While I understand that there are no doubt a lot of groups out there that are not very well grounded in scripture and who are opening themselves up to 'spirits' thinking they are of God, don't brand everybody who still believes in the supernatural work of the Holy Spirit as a cultist and a wacko.  It's pretty insulting to us and I think to God.

Don't you believe God can still do incredible miracles through his church or do you think he wants us to be a wimpy neutered bunch of intellectuals who read about the 'good old days' of the Apostles.  Sad.

Unfortunately, it seems like when people have closed their minds to certain things, there's no sense in arguing.  My suggestion is to seek God and ask him to show me what he wanted out of me.  I feel that receiving the Baptism of the Holy Spirit and also being water baptized in Jesus name were experiences that are scripturally sound, guided by God and have deepened my walk with him immensly.

Sorry this is so poorly written but its really late.  I'm so sad about the state of modern Christianity and that even groups who honestly want to defend truth are themselves so blind and misguided.  I'll pray for you.

My response:

I want to thank you for writing and voicing your concerns and objections. You’ve made some statements and asked some questions which I would like to address. I hope that you will seriously consider the answers. 

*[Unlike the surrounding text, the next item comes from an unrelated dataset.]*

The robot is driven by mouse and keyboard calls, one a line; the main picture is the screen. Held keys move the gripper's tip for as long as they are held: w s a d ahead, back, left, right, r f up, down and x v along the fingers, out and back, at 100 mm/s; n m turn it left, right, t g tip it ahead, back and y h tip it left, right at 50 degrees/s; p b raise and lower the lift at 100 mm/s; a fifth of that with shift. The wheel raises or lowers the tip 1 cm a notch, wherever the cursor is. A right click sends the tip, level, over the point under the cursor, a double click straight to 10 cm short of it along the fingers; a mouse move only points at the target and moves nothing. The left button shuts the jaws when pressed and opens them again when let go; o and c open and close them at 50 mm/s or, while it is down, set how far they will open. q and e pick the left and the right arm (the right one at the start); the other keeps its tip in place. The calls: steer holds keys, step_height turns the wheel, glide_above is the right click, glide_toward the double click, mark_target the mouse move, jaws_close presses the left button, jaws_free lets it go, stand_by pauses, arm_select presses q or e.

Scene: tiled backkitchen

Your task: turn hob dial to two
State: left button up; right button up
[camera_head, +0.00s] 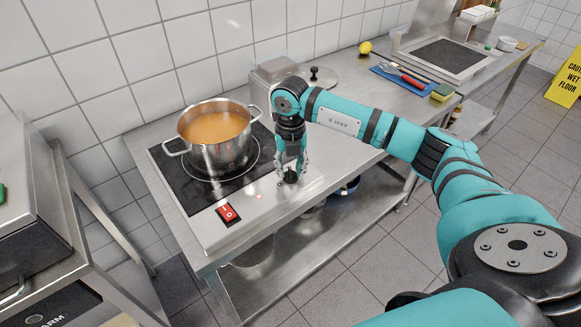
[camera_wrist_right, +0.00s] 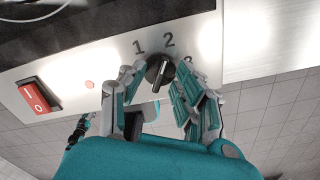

You suggest to reject tongues and the related baptism of the Holy Spirit to be paramount to blasphemy, suggesting that also means rejecting God’s power. You also suggest that unless one has that experience one is leading a wimpy, neutered and basically unfulfilling and unbiblical life. Strange that the Pentecostal/charismatic movement was a minority until the turn of the Century—were the people before this who loved the Lord Jesus not of him because they did not speak in the tongues you do?  However, one has nothing to do with the other. I wonder if you believe that those who don’t speak in tongues do not have the Holy Spirit nor are sanctified by the Holy Spirit? 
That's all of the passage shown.